Typical Plans for Black in French Defense

  • In Advance Variation

Prepare typical breaks over c5 early in the opening and f6 a little later (probably in middlegame). Put pressure also with pieces in White’s chain of pawns. Black’s light squares Bishop is not good in these positions because of the central pawns in light squares, so if the second player can trade it, it is going to be great almost always.


  • In Exchange Variation

Fight for the open “e” file with Rooks and control the nice square e4 with the Knight.


  • In Classical Variation

Activate pieces to prepare a break over c5 (or maybe e5 in some position) to fight against White’s central pawn. Use half-open “d” file. The Bishop on b7 controlling the Great Diagonal could be an important piece.


Typical squares for black pieces

King: In general Black castles kingside. Although castling queenside could be an option in some particular lines.

Queen: In Advance Variation it goes to b6, attacking the center and also threatening b2, so White’s dark squares bishop cannot be developed.

Rooks: The Queen’s Rook goes to the “c” file in the Advance Variation, since after c5 this file is very likely to be open at some point.
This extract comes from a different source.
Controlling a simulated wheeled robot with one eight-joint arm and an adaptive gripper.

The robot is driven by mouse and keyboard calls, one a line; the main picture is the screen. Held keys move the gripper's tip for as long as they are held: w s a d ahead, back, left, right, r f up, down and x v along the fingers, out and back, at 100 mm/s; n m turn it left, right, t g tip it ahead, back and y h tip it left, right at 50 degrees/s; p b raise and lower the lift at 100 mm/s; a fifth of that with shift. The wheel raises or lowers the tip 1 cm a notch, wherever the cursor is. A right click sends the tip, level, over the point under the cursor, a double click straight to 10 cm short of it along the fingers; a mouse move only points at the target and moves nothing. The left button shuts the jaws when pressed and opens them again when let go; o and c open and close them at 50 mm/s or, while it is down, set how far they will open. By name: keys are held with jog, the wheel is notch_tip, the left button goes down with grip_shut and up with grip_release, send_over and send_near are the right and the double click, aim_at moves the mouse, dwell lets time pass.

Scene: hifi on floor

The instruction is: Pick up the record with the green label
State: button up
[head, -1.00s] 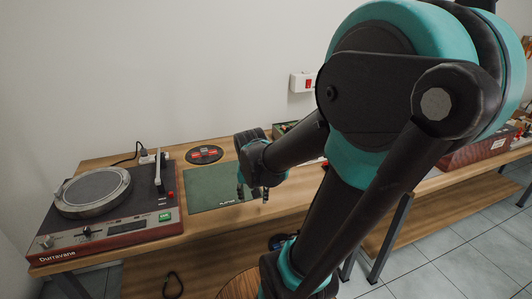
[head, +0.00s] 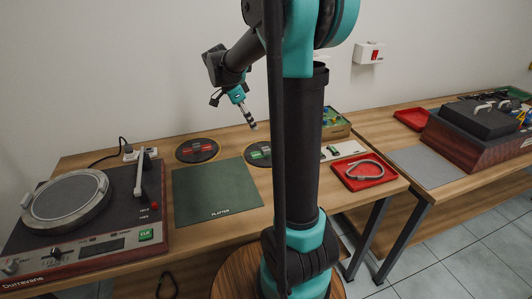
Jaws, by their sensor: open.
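A black record with a green label (head: 254,161) lies flat on the wooden table, just right of the green mat. Its right part is hidden behind my arm. My gripper (head: 253,127) is open and empty. It points down and to the right, and its tips show just above the far edge of the green-label record in the head view. I cannot tell its exact height. A second black record, with a red label (head: 198,150), lies to the left behind the mat.
A green mat marked PLATTER (head: 217,190) lies flat at the middle. A turntable (head: 90,215) stands at the left. A red tray (head: 363,173) with a grey loop and an open box (head: 336,125) are to the right. A second table holds a dark red case (head: 470,147).

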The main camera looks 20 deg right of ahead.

In the Exchange Variation, the “e” file will be the only open file on the board. “d” and “c” files could be fine in Classical depending on how White plays.

Bishops: Dark squares Bishop is developed somewhere in the diagonal f8-a3 (remember the first move in French is clearing that line for the Bishop). However. the situation with the light squares Bishop is very different, and it is one of the main problems Black has to solve in the majority of the lines in French (it does not happen in the Exchange Variation).

This Bishop is very often developed over d7 or the Fianchetto. Black can also try to trade it for White’s Bishop over the diagonal a6-f1.

Knights: In the Advance Variation the King’s Knight can go h6-f5 or e7-f5 trying to get the interesting square f5. In Exchange Variation the path f6-e4 is very normal.